Oh, and it case you can’t tell, boys and girls, Mom is looking for a “no” answer there…
I’m still puzzled that the rest of the country looks to South Carolina to choose its possible next leader. We’re the folks who, 150 years ago, not only led the nation to the edge of the cliff but jumped off it.
I’m trying to recall what happened during the face off during the 90s–that didn’t work out so well for the Republicans or Newt, did it?
Always picking the easy targets. Norquist has no power. He’s got a message that resonates with some people.
Just like Haley and Sanford aren’t the issue in South Carolina, Norquist isn’t the problem in the U.S. government. That falls directly in the laps of career politicians on both sides. Lindsey Graham and John McCain are far more responsible for the state of affairs than Norquist ever was or will be.

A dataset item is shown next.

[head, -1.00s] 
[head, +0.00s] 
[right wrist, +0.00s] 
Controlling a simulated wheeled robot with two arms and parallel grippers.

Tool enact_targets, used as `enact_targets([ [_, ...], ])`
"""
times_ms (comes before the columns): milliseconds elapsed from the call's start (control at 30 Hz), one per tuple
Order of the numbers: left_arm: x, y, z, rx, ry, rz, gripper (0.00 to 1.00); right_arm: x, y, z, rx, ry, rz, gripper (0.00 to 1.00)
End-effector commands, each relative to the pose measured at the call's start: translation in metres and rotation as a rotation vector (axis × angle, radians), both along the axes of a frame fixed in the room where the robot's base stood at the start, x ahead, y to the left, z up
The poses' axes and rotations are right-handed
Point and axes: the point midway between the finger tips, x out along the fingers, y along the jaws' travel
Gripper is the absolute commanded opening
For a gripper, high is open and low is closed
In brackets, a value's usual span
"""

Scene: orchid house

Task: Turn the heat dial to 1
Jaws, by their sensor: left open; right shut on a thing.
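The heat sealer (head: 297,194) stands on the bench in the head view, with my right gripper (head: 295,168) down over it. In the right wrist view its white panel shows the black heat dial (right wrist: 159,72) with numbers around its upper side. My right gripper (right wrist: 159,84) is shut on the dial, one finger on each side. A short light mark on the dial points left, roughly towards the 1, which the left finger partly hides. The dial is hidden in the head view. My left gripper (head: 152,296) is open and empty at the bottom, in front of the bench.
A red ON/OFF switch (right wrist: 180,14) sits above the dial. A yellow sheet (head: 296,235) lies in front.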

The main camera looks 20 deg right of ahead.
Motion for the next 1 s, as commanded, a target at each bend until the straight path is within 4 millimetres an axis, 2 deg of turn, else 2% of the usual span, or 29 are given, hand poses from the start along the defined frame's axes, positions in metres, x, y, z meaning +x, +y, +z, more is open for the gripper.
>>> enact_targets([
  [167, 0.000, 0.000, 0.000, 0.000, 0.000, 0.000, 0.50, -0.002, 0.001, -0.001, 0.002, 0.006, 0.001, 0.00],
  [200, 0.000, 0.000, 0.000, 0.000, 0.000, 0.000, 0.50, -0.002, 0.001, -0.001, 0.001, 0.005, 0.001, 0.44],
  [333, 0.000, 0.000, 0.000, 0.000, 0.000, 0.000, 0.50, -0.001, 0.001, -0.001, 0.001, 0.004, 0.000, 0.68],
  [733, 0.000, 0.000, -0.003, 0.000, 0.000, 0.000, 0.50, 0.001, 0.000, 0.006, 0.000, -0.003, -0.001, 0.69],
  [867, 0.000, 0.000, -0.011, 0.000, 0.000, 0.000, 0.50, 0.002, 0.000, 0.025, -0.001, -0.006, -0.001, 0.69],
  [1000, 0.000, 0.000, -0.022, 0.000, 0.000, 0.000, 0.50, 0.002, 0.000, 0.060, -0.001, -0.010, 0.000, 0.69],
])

@ Doug–resonating with some people can equal power, and in the case of the unelected Norquist,it does. Sarah Palin also has a message that resonates with some people….
You can fool an awful lot of the people an awful lot of the time….
Rather than electing representatives who can reason well and make hard choices based on a good understanding of a situation, we’re electing representatives who can yell the loudest, and are willing to sink the whole ship if the can’t have everything their way.
@Kathryn
“You can fool an awful lot of the people an awful lot of the time…”
Wasn’t that the slogan of MoveOn.Org?
Grover Norquist is so powerful he has cut the size of the Federal Government. He’s so powerful, he’s been able to produce yearly balanced budgets. He’s so powerful, he stopped TARP from adding trillions to the debt. Stop me when I get to a true statement.
What’s wrong with Move On, besides you don’t like their politics and a couple of peons were entrapped by gotcha folks from the right?
Norquist is so powerful, he has led us to this impasse that may crash our government.
Doug,
He got far too many people who should know far better to sign “pledges” that they would not in actuality do the job that they were elected to do.
The signer’s of such nonsense might be the real problems, but Norquist had juice when nobody quite realized what was really at play.